▶ GIVEN REQUEST
Pull out every line below holding the word "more".

▶ GIVEN INFORMATION
»»
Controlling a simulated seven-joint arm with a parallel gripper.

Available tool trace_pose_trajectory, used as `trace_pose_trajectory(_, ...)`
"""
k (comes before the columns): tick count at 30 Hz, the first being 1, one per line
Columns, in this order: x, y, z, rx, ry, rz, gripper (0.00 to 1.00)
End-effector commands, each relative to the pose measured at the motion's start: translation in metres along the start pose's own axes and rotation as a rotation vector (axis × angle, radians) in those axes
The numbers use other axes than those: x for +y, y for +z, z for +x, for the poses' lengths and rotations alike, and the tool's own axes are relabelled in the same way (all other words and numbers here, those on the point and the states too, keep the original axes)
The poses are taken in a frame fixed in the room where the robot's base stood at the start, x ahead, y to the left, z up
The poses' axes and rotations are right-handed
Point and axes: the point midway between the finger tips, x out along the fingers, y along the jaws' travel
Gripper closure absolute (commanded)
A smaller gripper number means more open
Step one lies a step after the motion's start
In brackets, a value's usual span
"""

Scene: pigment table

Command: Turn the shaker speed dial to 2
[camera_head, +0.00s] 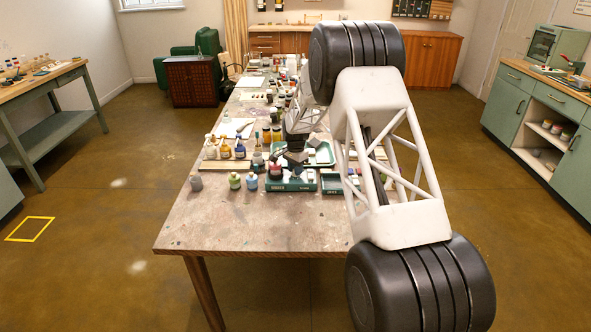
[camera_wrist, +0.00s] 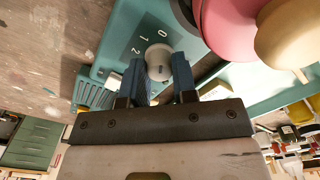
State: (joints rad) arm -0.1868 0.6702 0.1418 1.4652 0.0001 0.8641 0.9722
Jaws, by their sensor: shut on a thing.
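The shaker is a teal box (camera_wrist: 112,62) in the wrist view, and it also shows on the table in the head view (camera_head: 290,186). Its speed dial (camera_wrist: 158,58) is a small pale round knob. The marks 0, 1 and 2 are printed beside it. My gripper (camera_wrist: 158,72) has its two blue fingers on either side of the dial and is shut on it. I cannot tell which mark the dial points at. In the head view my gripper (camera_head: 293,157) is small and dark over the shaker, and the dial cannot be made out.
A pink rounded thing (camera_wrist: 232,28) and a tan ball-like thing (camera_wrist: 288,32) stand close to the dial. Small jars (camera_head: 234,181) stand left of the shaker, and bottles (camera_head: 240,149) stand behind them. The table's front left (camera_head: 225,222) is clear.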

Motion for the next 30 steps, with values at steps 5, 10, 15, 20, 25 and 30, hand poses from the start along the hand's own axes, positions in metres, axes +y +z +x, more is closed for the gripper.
««
▶ TASK RESPONSE
A smaller gripper number means more open
Motion for the next 30 steps, with values at steps 5, 10, 15, 20, 25 and 30, hand poses from the start along the hand's own axes, positions in metres, axes +y +z +x, more is closed for the gripper.

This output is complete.